Upper Sinuwa – New Bridge (1,340 m)
I almost forgot how tough this part of the trek was when I was going all the way up. The rain, the sun followed by more showers and even more sun… the heat was on again! As expected I used every single item of clothing I took with me, ranging from a down jacket to breathable t-shirts and some of it to the point that it was not of its first freshness. At the end of the day, as I was saying to the intern who worked with me whenever he asked about my trip – “I do not care if I stink. I am not going to carry all this stuff on my back!” I am not really a role model material as you can see but he did learn few things about digital marketing from me.
New Bridge to Australian Camp (1,990 m)
We were greeted by another hot day so after a couple of hours of trekking we stopped in Jhinu Danda to enjoy the hot springs situated near the river. Oh.. what a bliss! On the way back I had to battle with cows to be able to cross the path back to the main route.
At the Australian Camp I was very pleased with my room, a shower and a toilet. Either the standards were very high in comparison to the other lodges or not a lot was needed to make me happy. It was a nice place to finish my trek.

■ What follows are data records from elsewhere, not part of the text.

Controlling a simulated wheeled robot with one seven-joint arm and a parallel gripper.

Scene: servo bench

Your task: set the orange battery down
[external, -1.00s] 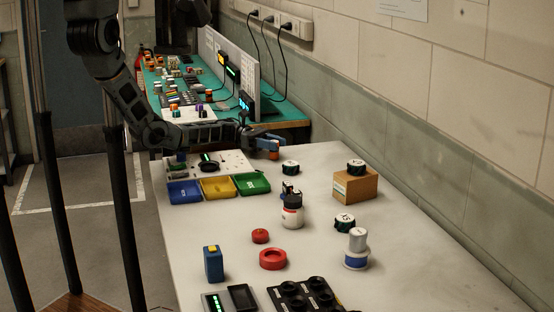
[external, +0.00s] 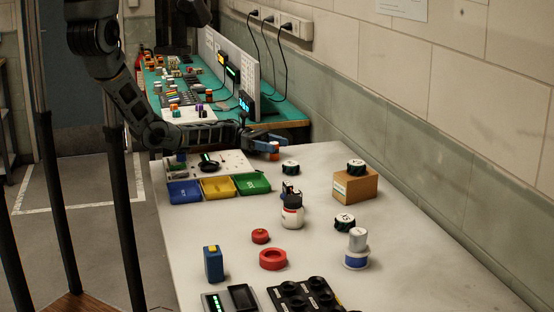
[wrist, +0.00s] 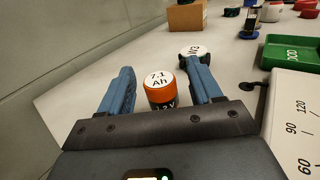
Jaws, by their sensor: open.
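The orange battery (wrist: 159,92) has a white top marked "7.1 Ah" and a dark lower band. In the wrist view it stands upright between the two blue fingers of my gripper (wrist: 159,66). The fingers are open, with a gap visible on each side of the battery. Its bottom is hidden by the gripper body, so its contact with the pale bench (wrist: 75,92) cannot be seen. In the external view my gripper (external: 271,147) is low over the bench's far end, with a little orange showing at the fingers.
A white-topped cylinder (wrist: 193,51) is close beyond the right finger; it also shows in the external view (external: 290,168). A green bin (wrist: 290,54) and a white dial panel (wrist: 293,115) lie to the right. A cardboard box (wrist: 187,16) stands farther off. Bench left of the fingers is clear.

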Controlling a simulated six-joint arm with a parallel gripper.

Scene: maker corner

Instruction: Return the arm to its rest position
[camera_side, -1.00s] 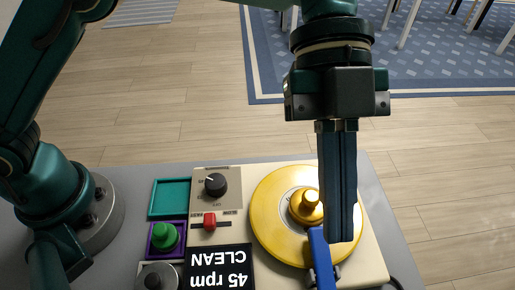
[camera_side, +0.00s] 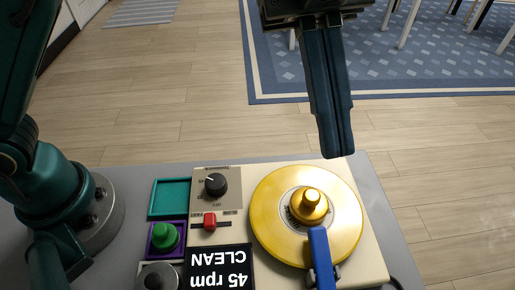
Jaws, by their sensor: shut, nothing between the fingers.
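My gripper (camera_side: 338,155) hangs above the far right part of the table, its two dark fingers pressed together with nothing between them. Its tips appear above and behind the turntable in the picture, apart from everything. Its upper body is cut off by the top edge of the frame. The turntable (camera_side: 372,262) carries a yellow disc (camera_side: 270,222) with a gold knob (camera_side: 309,204) at its centre. A blue arm (camera_side: 321,257) lies over the disc's near edge.
Left of the disc are a black dial (camera_side: 215,185), a red switch (camera_side: 210,220) and a display (camera_side: 219,267) reading "45 rpm CLEAN" upside down. A teal tray (camera_side: 169,199), a green knob (camera_side: 165,236) on a purple base and a grey knob (camera_side: 158,276) stand further left. The air above them is clear.

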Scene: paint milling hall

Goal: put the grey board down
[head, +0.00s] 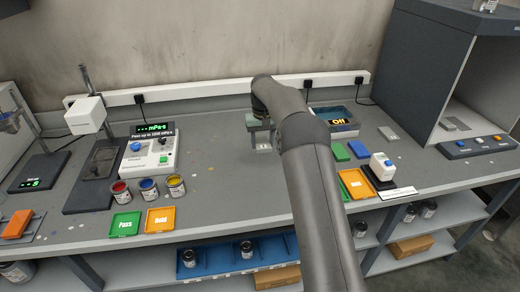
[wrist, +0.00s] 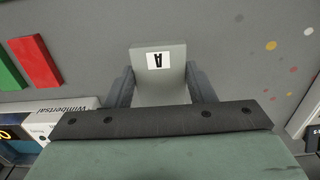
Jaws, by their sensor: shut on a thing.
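The grey board (wrist: 158,92) carries a white label with a letter A. It sits between the two fingers of my gripper (wrist: 161,80) in the wrist view, and the fingers are shut on it. In the head view my gripper (head: 259,133) is over the middle back of the bench (head: 225,178), with the grey board (head: 263,145) small below it. I cannot tell whether the board touches the bench top. My arm hides part of the bench to the right of it.
A meter (head: 150,154) and paint tins (head: 148,188) stand left, behind the Pass tray (head: 125,223) and Hold tray (head: 161,220). Right are a bath marked Off (head: 338,124), coloured boards (head: 359,149) and a booth (head: 425,65). The bench left of my gripper is clear.

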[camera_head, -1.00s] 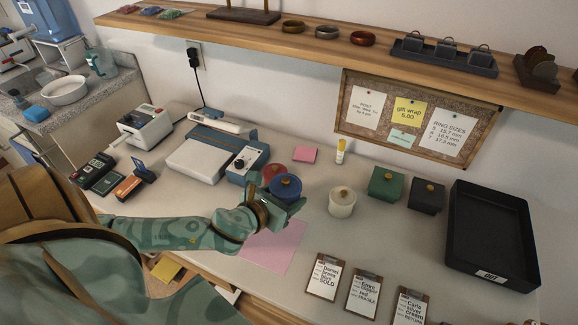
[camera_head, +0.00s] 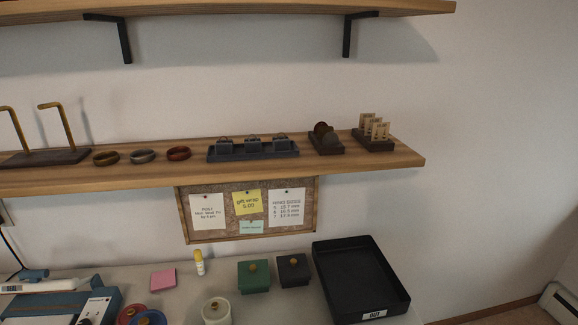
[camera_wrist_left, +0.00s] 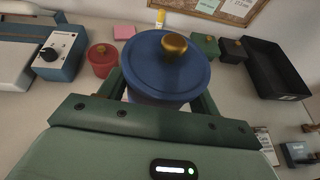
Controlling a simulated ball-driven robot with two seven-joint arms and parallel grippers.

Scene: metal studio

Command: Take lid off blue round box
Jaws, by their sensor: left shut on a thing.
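The blue round box (camera_wrist_left: 163,97) fills the middle of the left wrist view. Its blue lid (camera_wrist_left: 145,62) with a gold knob (camera_wrist_left: 174,46) sits on top. My left gripper (camera_wrist_left: 162,100) is shut on the box, with a green finger on each side below the lid. I cannot tell whether the box touches the table. In the head view only the top of the blue lid (camera_head: 150,318) shows at the bottom edge, and the left gripper is out of view. My right gripper is in neither view.
A red round box (camera_wrist_left: 102,60) stands left of the blue one. A cream round box (camera_head: 216,311), green box (camera_head: 254,276), dark box (camera_head: 293,271) and black tray (camera_head: 350,300) stand to the right. A glue-like yellow-capped tube (camera_head: 199,263) stands behind. A wooden shelf (camera_head: 350,160) runs above.

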Australian Camp to Phedi (1,160 m)
It was an early start to ensure we can benefit from a cooler morning and also to make it to Pokhara before lunch time. I could not believe that my trek was coming to an end and it felt strange to see all the trekkers who were only just starting their adventure. When I was about to complete my route in Phedi, a pair of young Aussies congratulated me and asked me if they need sleeping bags if they are planning to make it ABC. This question made me smile as I had in front of my eyes a vision of myself wrapped up in all those layers, sleeping bag and extra blankets. “It is quite cold up there so you might need it.” – I replied.